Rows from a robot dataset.
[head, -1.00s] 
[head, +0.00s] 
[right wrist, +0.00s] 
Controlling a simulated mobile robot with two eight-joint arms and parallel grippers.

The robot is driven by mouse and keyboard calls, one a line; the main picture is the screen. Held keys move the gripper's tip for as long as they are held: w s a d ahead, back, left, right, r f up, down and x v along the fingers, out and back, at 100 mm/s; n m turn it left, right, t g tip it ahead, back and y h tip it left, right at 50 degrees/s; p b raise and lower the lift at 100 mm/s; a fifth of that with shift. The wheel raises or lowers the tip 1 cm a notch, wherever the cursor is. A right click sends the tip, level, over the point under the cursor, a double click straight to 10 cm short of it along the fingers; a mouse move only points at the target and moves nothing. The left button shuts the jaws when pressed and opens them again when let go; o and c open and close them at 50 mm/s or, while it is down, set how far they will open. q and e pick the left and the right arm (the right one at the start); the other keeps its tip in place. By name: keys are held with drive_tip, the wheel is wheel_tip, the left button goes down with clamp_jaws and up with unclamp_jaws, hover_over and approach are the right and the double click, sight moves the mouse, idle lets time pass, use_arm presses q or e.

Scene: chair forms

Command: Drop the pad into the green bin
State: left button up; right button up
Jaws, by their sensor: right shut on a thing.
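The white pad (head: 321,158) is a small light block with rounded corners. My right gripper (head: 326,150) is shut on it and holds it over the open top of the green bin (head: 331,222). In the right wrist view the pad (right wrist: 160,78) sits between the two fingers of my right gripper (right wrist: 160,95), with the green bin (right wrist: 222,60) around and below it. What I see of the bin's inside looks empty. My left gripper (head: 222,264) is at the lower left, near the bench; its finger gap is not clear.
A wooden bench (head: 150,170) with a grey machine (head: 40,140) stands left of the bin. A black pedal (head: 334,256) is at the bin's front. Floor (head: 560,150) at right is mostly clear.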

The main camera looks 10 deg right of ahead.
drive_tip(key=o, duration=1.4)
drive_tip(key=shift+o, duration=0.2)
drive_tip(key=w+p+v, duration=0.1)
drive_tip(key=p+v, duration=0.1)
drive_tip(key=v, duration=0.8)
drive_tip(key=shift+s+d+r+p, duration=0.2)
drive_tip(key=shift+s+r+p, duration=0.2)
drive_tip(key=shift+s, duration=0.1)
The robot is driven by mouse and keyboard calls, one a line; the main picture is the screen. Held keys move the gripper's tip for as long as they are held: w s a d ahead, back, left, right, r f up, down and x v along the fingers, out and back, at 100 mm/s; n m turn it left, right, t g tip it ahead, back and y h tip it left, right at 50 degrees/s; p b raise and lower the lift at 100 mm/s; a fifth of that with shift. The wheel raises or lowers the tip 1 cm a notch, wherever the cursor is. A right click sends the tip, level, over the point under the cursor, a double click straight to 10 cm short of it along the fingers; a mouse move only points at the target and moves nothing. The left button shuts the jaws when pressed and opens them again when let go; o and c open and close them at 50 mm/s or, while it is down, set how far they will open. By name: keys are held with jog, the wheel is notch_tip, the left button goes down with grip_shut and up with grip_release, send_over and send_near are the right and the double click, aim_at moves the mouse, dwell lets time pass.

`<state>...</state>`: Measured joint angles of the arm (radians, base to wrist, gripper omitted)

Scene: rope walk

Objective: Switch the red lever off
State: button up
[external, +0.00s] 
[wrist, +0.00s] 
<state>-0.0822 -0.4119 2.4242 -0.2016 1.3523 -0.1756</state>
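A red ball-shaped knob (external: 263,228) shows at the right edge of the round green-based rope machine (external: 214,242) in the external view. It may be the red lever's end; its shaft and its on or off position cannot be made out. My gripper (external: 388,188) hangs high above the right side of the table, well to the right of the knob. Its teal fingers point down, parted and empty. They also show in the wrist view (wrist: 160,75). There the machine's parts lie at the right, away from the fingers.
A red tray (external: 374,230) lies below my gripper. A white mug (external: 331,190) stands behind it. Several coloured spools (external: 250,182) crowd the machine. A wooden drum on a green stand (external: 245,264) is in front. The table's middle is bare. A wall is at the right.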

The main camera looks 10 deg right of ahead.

WRITTEN INSTRUCTION.
Return, unchanged, the run of lines above that opens with the line containing "[head, +0.00s]" and closes with the line containing "Controlling a simulated". Include both.

CORRECT RESULT.
[head, +0.00s] 
[right wrist, +0.00s] 
Controlling a simulated mobile robot with two eight-joint arms and parallel grippers.

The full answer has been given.